What the task requires:
Every line holding the word "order" counts once. Give the total, nothing more.

Listing:
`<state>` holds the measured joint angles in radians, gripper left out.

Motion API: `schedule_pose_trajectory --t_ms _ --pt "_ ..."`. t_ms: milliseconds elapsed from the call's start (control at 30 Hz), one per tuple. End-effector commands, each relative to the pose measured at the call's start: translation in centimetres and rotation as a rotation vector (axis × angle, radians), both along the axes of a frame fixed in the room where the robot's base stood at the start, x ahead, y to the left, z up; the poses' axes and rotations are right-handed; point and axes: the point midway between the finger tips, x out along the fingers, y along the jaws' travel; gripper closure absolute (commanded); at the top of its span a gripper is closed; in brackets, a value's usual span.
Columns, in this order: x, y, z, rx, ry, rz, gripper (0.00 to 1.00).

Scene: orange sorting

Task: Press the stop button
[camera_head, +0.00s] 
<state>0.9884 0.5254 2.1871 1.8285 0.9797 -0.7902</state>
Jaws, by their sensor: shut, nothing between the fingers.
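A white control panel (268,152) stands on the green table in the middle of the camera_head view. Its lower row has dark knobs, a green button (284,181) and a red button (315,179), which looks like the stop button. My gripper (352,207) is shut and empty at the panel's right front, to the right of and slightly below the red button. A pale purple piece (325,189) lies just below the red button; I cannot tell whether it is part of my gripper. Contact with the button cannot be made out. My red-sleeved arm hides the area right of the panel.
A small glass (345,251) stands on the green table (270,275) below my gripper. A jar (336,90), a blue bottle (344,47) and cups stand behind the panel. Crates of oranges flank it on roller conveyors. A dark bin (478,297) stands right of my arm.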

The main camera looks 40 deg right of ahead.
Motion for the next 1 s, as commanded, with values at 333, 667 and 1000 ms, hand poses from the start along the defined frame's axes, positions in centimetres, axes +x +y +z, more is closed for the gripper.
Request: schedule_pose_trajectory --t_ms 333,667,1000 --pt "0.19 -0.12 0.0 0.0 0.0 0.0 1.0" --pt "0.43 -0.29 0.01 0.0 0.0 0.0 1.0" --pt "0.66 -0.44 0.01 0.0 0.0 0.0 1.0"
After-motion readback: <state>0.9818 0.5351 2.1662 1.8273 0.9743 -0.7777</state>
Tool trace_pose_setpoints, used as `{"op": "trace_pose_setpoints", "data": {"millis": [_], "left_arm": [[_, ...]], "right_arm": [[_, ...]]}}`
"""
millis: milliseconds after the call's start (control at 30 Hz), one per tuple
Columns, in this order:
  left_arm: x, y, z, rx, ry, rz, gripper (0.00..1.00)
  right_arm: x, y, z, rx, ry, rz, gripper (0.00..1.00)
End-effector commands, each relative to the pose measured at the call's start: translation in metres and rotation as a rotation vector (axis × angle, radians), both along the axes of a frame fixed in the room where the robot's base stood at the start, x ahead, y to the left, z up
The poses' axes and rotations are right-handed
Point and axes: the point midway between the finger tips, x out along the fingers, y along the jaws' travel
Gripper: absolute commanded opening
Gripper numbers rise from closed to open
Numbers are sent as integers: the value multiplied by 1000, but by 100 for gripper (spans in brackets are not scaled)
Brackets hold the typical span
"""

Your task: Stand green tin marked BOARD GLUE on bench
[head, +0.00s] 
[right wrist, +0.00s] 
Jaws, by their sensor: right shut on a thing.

Result for this exercise:
2